Hanukkah, the Jewish holiday with the Gaza war in the background

PHOTO/PIXABAY
PHOTO/PIXABAY

Since the evening of Thursday 7 December, Jewish homes around the world have been lighting the first candle of a nine-branched candelabrum. What is being commemorated took place 23 centuries ago, in the year 167 B.C. It was the massacre of thousands of Jews who resisted the Hellenisation forced upon them by Antiochus IV Epiphanes, a member of the Seleucid dynasty, who reigned over Judea at the time.

A major symbol of the subjugation that Antiochus intended for the Jews was the prohibition of the celebration of their acts of worship in the Great Temple in Jerusalem, which was consequently profaned by establishing in its place the devotion to pagan gods, with Zeus at its head. The Hebrew people revolted and set out to recapture the temple, which they took at the cost of thousands of deaths. The survivors of the massacre managed to set up a temporary altar for their own celebrations. This 'reopening' is literally called 'Hanukkah', evoking both a national reconstruction and a corresponding spiritual rebirth, as defined by specialists such as Jean-Christophe Attias and Esther Benbassa in their 'Dictionnaire des mondes juifs' (Ed. Larousse). 

According to Talmudic tradition, a prodigy still unexplained occurred: when the Jewish worship was restored in the Temple, and the seven branches of the lampstand known as the Menorah were lit, the Hebrews discovered that there was only a single lamp of consecrated oil, sufficient for only one day.  Miraculously, the lamp burned uninterruptedly for eight days, the time it would take to make new oil. This is why the festival of Hanukkah lasts for eight days, coinciding with the beginning of winter, namely from the 25th kislev, which falls between November and December. 

Thus, for the commemoration, every household lights a candle from the nine-branched candelabra (hanukia) used for Hanukkah, preferably placed next to a window. The ninth arm of the candelabra is used to hold the auxiliary candle called the shamash, which is used to light the other eight candles during the festive period of the commemoration. 

Already understood as a festival of lights, its tradition has also been adopted by other religions, especially Christian ones. Thus, the Feast of Lights is celebrated with great popular pomp in places with strong Catholic roots such as Lyon, Cologne and Milan, where the ecumenical sense of reconciliation and personal spiritual purification is emphasised. 

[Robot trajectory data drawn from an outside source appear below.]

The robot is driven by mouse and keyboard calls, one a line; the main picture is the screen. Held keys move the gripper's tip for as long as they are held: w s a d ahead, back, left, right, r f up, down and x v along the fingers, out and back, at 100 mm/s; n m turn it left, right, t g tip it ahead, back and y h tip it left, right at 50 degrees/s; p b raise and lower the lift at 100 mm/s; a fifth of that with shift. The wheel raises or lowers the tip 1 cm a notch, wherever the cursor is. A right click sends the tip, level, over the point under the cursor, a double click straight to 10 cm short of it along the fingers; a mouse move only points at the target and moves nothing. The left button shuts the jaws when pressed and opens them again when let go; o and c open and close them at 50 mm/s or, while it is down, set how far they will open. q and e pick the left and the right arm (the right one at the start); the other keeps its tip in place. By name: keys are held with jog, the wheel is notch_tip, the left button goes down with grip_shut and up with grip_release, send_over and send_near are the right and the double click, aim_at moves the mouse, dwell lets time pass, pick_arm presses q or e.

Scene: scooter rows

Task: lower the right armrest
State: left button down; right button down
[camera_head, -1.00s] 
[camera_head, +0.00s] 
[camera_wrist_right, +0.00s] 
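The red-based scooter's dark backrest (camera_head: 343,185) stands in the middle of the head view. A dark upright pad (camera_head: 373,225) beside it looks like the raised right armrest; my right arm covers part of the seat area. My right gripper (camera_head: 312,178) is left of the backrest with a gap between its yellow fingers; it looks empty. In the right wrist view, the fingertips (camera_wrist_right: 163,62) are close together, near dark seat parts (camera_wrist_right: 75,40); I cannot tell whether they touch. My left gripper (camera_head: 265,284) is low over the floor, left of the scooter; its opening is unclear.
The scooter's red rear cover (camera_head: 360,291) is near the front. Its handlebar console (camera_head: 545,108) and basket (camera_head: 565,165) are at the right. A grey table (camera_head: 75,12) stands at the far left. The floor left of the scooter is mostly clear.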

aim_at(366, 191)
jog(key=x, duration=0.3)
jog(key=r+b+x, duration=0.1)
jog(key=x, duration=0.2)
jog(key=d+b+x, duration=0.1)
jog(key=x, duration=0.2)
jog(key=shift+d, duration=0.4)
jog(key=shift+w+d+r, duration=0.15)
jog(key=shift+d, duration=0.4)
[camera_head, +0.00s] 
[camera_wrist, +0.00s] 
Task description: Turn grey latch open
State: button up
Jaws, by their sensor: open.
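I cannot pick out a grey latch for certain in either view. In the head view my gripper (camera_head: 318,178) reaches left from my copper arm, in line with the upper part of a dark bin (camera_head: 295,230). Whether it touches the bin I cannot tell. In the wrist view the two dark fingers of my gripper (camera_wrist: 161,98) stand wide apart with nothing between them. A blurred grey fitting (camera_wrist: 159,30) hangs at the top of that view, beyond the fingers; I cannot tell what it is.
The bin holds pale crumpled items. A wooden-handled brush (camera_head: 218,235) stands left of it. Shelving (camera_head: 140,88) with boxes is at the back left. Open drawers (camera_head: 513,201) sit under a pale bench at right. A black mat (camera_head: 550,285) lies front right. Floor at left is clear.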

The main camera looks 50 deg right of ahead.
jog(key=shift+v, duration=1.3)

At a time when fighting is intensifying in the war in Gaza, while in Europe's Ukraine there are fears that the halt in Western aid, especially from the United States, will facilitate Russian President Vladimir Putin's expansionist plans, each community has many things to celebrate or lament according to its own circumstances. Let there at least be hope that the lights of Hanukkah will illuminate, even dazzle and awaken the pity of minds and hearts.